■ STATED PROBLEM
Give every line from the entries that contains "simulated".

■ LISTED RECORDS
□ □ □ □
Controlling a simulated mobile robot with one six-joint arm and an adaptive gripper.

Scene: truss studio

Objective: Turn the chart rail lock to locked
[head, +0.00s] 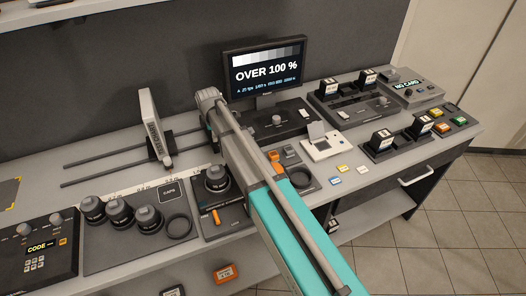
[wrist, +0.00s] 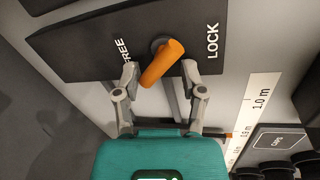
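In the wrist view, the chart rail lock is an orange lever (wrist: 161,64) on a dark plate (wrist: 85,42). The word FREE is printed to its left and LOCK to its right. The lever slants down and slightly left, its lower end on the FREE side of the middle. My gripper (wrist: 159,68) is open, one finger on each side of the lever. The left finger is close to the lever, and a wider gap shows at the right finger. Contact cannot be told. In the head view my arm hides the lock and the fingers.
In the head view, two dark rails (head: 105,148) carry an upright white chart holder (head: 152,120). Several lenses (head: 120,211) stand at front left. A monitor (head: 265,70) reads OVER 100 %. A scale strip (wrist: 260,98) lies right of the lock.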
□ □ □ □
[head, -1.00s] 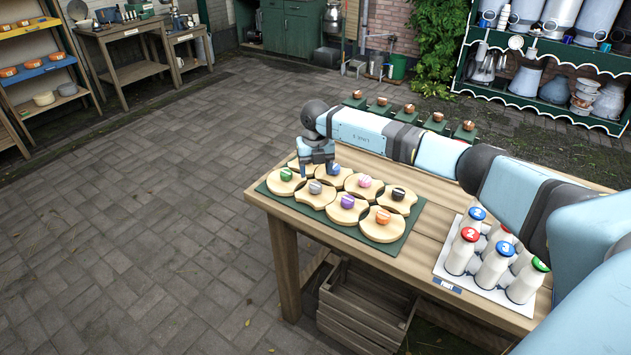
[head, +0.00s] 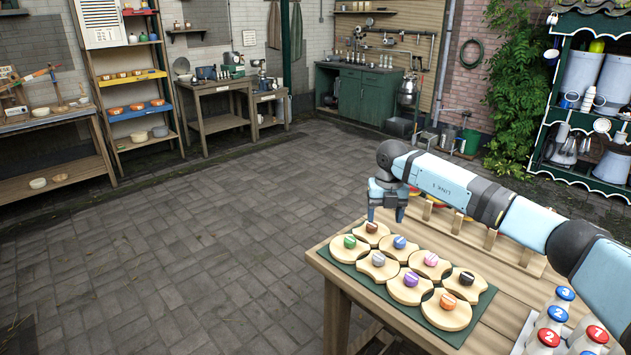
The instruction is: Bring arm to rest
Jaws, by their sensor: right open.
□ □ □ □
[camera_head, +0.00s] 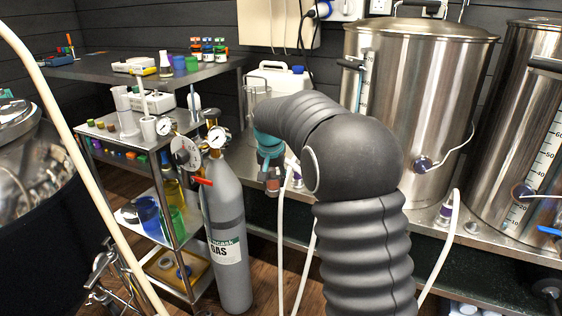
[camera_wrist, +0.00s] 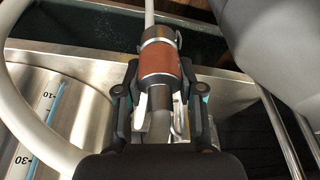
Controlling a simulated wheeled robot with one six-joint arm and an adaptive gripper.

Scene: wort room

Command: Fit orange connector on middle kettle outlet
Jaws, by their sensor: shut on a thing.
□ □ □ □
■ TASK SOLUTION
Controlling a simulated mobile robot with one six-joint arm and an adaptive gripper.
Controlling a simulated wheeled robot with one six-joint arm and an adaptive gripper.

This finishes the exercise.